SOURCE MATERIAL |
● ● ● ●
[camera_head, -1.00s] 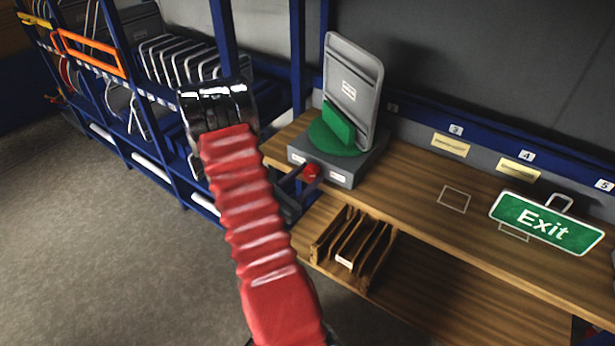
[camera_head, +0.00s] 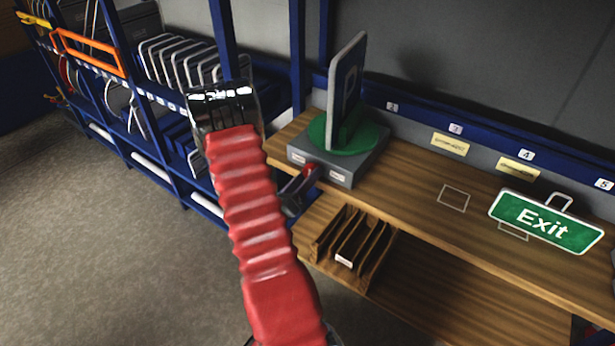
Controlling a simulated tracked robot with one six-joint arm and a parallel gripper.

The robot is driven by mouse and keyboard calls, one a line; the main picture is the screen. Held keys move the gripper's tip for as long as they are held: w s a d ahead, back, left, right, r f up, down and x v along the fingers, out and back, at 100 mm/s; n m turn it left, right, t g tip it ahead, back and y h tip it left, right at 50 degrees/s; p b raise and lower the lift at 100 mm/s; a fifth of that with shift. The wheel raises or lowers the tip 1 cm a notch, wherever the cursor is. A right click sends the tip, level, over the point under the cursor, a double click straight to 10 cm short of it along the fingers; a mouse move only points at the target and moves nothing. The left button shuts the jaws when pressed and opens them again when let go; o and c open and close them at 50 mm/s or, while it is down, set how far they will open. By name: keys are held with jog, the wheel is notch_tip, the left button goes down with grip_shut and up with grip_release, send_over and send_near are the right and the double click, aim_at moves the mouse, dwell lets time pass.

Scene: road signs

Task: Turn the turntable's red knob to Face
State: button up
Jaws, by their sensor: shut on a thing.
● ● ● ●
Every line from the one containing "[camera_head, +0.00s]" through the end of the listing is to be copied exactly; the pictures are not.

EXERCISE OUTPUT |
[camera_head, +0.00s] 
Controlling a simulated tracked robot with one six-joint arm and a parallel gripper.

The robot is driven by mouse and keyboard calls, one a line; the main picture is the screen. Held keys move the gripper's tip for as long as they are held: w s a d ahead, back, left, right, r f up, down and x v along the fingers, out and back, at 100 mm/s; n m turn it left, right, t g tip it ahead, back and y h tip it left, right at 50 degrees/s; p b raise and lower the lift at 100 mm/s; a fifth of that with shift. The wheel raises or lowers the tip 1 cm a notch, wherever the cursor is. A right click sends the tip, level, over the point under the cursor, a double click straight to 10 cm short of it along the fingers; a mouse move only points at the target and moves nothing. The left button shuts the jaws when pressed and opens them again when let go; o and c open and close them at 50 mm/s or, while it is down, set how far they will open. By name: keys are held with jog, the wheel is notch_tip, the left button goes down with grip_shut and up with grip_release, send_over and send_near are the right and the double click, aim_at moves the mouse, dwell lets time pass.

Scene: road signs

Task: Turn the turntable's red knob to Face
State: button up
Jaws, by their sensor: shut on a thing.

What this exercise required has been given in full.